# START OF Data section

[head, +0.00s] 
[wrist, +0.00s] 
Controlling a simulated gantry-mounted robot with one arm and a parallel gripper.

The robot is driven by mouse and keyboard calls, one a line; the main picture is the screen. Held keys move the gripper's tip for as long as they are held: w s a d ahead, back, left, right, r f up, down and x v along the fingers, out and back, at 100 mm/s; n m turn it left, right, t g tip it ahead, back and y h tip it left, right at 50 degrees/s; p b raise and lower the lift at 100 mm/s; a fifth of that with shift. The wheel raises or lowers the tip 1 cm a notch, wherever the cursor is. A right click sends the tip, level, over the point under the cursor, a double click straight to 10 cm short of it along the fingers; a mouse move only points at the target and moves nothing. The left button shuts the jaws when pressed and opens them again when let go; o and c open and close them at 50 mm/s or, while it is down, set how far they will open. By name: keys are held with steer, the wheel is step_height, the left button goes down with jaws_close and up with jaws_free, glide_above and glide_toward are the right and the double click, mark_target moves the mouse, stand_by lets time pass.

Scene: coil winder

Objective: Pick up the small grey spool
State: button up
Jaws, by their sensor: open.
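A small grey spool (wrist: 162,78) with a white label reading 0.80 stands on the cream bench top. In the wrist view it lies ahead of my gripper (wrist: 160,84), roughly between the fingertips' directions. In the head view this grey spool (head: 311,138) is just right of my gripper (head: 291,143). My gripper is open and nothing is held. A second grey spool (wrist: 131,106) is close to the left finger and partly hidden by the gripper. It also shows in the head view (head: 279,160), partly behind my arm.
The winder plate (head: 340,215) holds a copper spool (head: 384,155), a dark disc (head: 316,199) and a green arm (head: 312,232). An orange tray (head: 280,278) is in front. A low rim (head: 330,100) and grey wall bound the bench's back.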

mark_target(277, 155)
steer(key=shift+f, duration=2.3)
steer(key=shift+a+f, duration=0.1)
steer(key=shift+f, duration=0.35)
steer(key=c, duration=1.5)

# END OF Data section

Extract each line of the material exactly as it stands.

[head, +0.00s] 
[wrist, +0.00s] 
Controlling a simulated gantry-mounted robot with one arm and a parallel gripper.

The robot is driven by mouse and keyboard calls, one a line; the main picture is the screen. Held keys move the gripper's tip for as long as they are held: w s a d ahead, back, left, right, r f up, down and x v along the fingers, out and back, at 100 mm/s; n m turn it left, right, t g tip it ahead, back and y h tip it left, right at 50 degrees/s; p b raise and lower the lift at 100 mm/s; a fifth of that with shift. The wheel raises or lowers the tip 1 cm a notch, wherever the cursor is. A right click sends the tip, level, over the point under the cursor, a double click straight to 10 cm short of it along the fingers; a mouse move only points at the target and moves nothing. The left button shuts the jaws when pressed and opens them again when let go; o and c open and close them at 50 mm/s or, while it is down, set how far they will open. By name: keys are held with steer, the wheel is step_height, the left button goes down with jaws_close and up with jaws_free, glide_above and glide_toward are the right and the double click, mark_target moves the mouse, stand_by lets time pass.

Scene: coil winder

Objective: Pick up the small grey spool
State: button up
Jaws, by their sensor: open.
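A small grey spool (wrist: 162,78) with a white label reading 0.80 stands on the cream bench top. In the wrist view it lies ahead of my gripper (wrist: 160,84), roughly between the fingertips' directions. In the head view this grey spool (head: 311,138) is just right of my gripper (head: 291,143). My gripper is open and nothing is held. A second grey spool (wrist: 131,106) is close to the left finger and partly hidden by the gripper. It also shows in the head view (head: 279,160), partly behind my arm.
The winder plate (head: 340,215) holds a copper spool (head: 384,155), a dark disc (head: 316,199) and a green arm (head: 312,232). An orange tray (head: 280,278) is in front. A low rim (head: 330,100) and grey wall bound the bench's back.

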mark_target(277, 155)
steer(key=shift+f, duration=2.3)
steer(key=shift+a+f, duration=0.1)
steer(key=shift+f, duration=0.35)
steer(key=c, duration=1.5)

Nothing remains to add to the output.